--- Start Supplied information ---

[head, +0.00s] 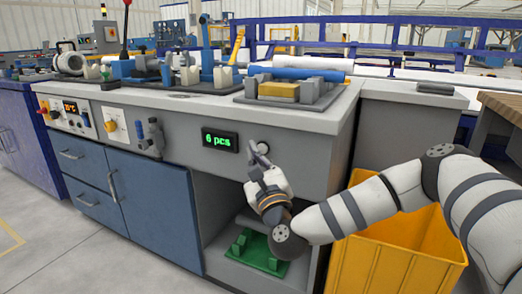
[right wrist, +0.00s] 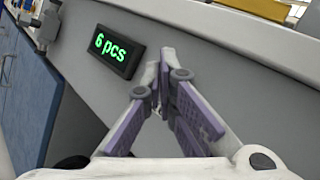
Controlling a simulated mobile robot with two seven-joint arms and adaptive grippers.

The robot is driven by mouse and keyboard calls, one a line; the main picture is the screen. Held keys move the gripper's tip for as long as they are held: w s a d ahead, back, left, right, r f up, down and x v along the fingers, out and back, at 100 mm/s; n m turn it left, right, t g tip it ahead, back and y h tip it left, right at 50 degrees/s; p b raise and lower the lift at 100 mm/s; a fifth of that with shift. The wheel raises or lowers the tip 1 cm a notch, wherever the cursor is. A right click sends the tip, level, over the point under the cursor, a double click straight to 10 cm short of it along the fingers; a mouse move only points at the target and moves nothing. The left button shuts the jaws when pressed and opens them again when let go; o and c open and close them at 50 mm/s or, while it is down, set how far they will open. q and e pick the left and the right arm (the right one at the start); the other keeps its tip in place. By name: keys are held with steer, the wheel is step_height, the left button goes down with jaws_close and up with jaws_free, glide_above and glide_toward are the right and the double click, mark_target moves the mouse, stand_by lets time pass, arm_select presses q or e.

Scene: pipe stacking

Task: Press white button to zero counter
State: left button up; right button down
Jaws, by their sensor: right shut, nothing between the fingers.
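The counter display (head: 220,140) on the grey front panel of the workbench reads "6 pcs" in green. It also shows in the right wrist view (right wrist: 112,50), left of the fingers. A small pale round part, seemingly the white button (head: 264,147), shows on the panel just right of the display. My right gripper (head: 257,155) is shut and empty, with its fingertips close to the panel beside this part. I cannot tell whether they touch it. In the right wrist view the fingers (right wrist: 160,75) meet at the tips, and no button is visible there. My left gripper is not in view.
A yellow bin (head: 395,250) stands under my right arm. An open shelf below the panel holds a green part (head: 262,252). A blue pipe (head: 297,73) lies in a fixture on the benchtop. Knobs and a red button sit on the panel's left side.

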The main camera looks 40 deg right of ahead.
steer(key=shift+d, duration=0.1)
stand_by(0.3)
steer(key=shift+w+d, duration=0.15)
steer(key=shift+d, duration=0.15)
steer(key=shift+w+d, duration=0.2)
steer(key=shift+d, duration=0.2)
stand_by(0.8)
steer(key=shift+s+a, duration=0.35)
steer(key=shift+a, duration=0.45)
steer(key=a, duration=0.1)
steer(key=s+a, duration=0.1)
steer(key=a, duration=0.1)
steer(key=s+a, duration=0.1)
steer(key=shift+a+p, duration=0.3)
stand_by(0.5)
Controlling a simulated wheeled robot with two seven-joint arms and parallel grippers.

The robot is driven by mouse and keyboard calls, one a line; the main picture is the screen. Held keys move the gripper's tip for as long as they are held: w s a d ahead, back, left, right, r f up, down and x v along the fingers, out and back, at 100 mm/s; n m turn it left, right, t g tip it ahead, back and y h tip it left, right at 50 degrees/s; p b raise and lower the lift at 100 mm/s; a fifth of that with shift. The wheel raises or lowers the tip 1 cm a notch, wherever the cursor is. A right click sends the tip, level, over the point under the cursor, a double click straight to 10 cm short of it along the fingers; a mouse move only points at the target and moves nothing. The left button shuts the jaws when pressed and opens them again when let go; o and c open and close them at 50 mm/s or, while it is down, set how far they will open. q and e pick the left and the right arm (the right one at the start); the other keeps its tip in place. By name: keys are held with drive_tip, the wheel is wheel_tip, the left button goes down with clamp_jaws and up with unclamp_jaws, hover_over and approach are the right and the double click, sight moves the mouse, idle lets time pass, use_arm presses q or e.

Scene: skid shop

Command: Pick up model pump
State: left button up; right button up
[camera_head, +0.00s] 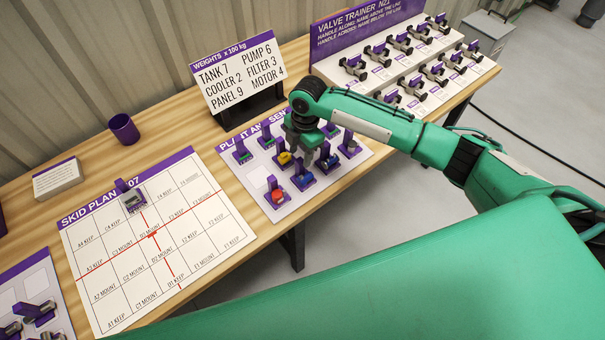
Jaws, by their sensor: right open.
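My right gripper (306,150) points down over the middle of this board, among the yellow, blue and grey models. It is open, and its fingers are small and partly merged with the models behind. My left gripper is out of view.
A weights sign (237,75), purple cup (124,128) and white box (57,179) stand behind. The valve trainer (405,97) is at back right. The table edge runs in front.

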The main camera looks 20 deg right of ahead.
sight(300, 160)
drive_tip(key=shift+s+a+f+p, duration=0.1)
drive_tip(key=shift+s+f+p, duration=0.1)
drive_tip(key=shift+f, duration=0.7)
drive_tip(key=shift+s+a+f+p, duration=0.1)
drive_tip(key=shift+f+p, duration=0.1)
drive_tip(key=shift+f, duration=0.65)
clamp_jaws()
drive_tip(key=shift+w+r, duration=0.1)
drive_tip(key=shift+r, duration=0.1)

--- End Supplied information ---

Task to carry out: Copy out the whole listing exactly, and don't carry over any pictures.

Output for this exercise:
[head, +0.00s] 
[right wrist, +0.00s] 
Controlling a simulated mobile robot with two seven-joint arms and adaptive grippers.

The robot is driven by mouse and keyboard calls, one a line; the main picture is the screen. Held keys move the gripper's tip for as long as they are held: w s a d ahead, back, left, right, r f up, down and x v along the fingers, out and back, at 100 mm/s; n m turn it left, right, t g tip it ahead, back and y h tip it left, right at 50 degrees/s; p b raise and lower the lift at 100 mm/s; a fifth of that with shift. The wheel raises or lowers the tip 1 cm a notch, wherever the cursor is. A right click sends the tip, level, over the point under the cursor, a double click straight to 10 cm short of it along the fingers; a mouse move only points at the target and moves nothing. The left button shuts the jaws when pressed and opens them again when let go; o and c open and close them at 50 mm/s or, while it is down, set how far they will open. q and e pick the left and the right arm (the right one at the start); the other keeps its tip in place. By name: keys are held with steer, the wheel is step_height, the left button goes down with jaws_close and up with jaws_free, glide_above and glide_toward are the right and the double click, mark_target moves the mouse, stand_by lets time pass, arm_select presses q or e.

Scene: pipe stacking

Task: Press white button to zero counter
State: left button up; right button down
Jaws, by their sensor: right shut, nothing between the fingers.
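The counter display (head: 220,140) on the grey front panel of the workbench reads "6 pcs" in green. It also shows in the right wrist view (right wrist: 112,50), left of the fingers. A small pale round part, seemingly the white button (head: 264,147), shows on the panel just right of the display. My right gripper (head: 257,155) is shut and empty, with its fingertips close to the panel beside this part. I cannot tell whether they touch it. In the right wrist view the fingers (right wrist: 160,75) meet at the tips, and no button is visible there. My left gripper is not in view.
A yellow bin (head: 395,250) stands under my right arm. An open shelf below the panel holds a green part (head: 262,252). A blue pipe (head: 297,73) lies in a fixture on the benchtop. Knobs and a red button sit on the panel's left side.

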The main camera looks 40 deg right of ahead.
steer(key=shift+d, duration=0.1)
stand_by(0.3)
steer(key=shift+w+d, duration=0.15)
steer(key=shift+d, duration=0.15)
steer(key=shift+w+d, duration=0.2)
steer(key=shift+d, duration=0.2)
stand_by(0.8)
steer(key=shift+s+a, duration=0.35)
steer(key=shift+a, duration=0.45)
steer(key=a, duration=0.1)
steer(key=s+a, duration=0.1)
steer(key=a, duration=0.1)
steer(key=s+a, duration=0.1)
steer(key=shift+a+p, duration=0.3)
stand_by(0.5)
Controlling a simulated wheeled robot with two seven-joint arms and parallel grippers.

The robot is driven by mouse and keyboard calls, one a line; the main picture is the screen. Held keys move the gripper's tip for as long as they are held: w s a d ahead, back, left, right, r f up, down and x v along the fingers, out and back, at 100 mm/s; n m turn it left, right, t g tip it ahead, back and y h tip it left, right at 50 degrees/s; p b raise and lower the lift at 100 mm/s; a fifth of that with shift. The wheel raises or lowers the tip 1 cm a notch, wherever the cursor is. A right click sends the tip, level, over the point under the cursor, a double click straight to 10 cm short of it along the fingers; a mouse move only points at the target and moves nothing. The left button shuts the jaws when pressed and opens them again when let go; o and c open and close them at 50 mm/s or, while it is down, set how far they will open. q and e pick the left and the right arm (the right one at the start); the other keeps its tip in place. By name: keys are held with drive_tip, the wheel is wheel_tip, the left button goes down with clamp_jaws and up with unclamp_jaws, hover_over and approach are the right and the double click, sight moves the mouse, idle lets time pass, use_arm presses q or e.

Scene: skid shop

Command: Pick up model pump
State: left button up; right button up
[camera_head, +0.00s] 
Jaws, by their sensor: right open.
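My right gripper (306,150) points down over the middle of this board, among the yellow, blue and grey models. It is open, and its fingers are small and partly merged with the models behind. My left gripper is out of view.
A weights sign (237,75), purple cup (124,128) and white box (57,179) stand behind. The valve trainer (405,97) is at back right. The table edge runs in front.

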The main camera looks 20 deg right of ahead.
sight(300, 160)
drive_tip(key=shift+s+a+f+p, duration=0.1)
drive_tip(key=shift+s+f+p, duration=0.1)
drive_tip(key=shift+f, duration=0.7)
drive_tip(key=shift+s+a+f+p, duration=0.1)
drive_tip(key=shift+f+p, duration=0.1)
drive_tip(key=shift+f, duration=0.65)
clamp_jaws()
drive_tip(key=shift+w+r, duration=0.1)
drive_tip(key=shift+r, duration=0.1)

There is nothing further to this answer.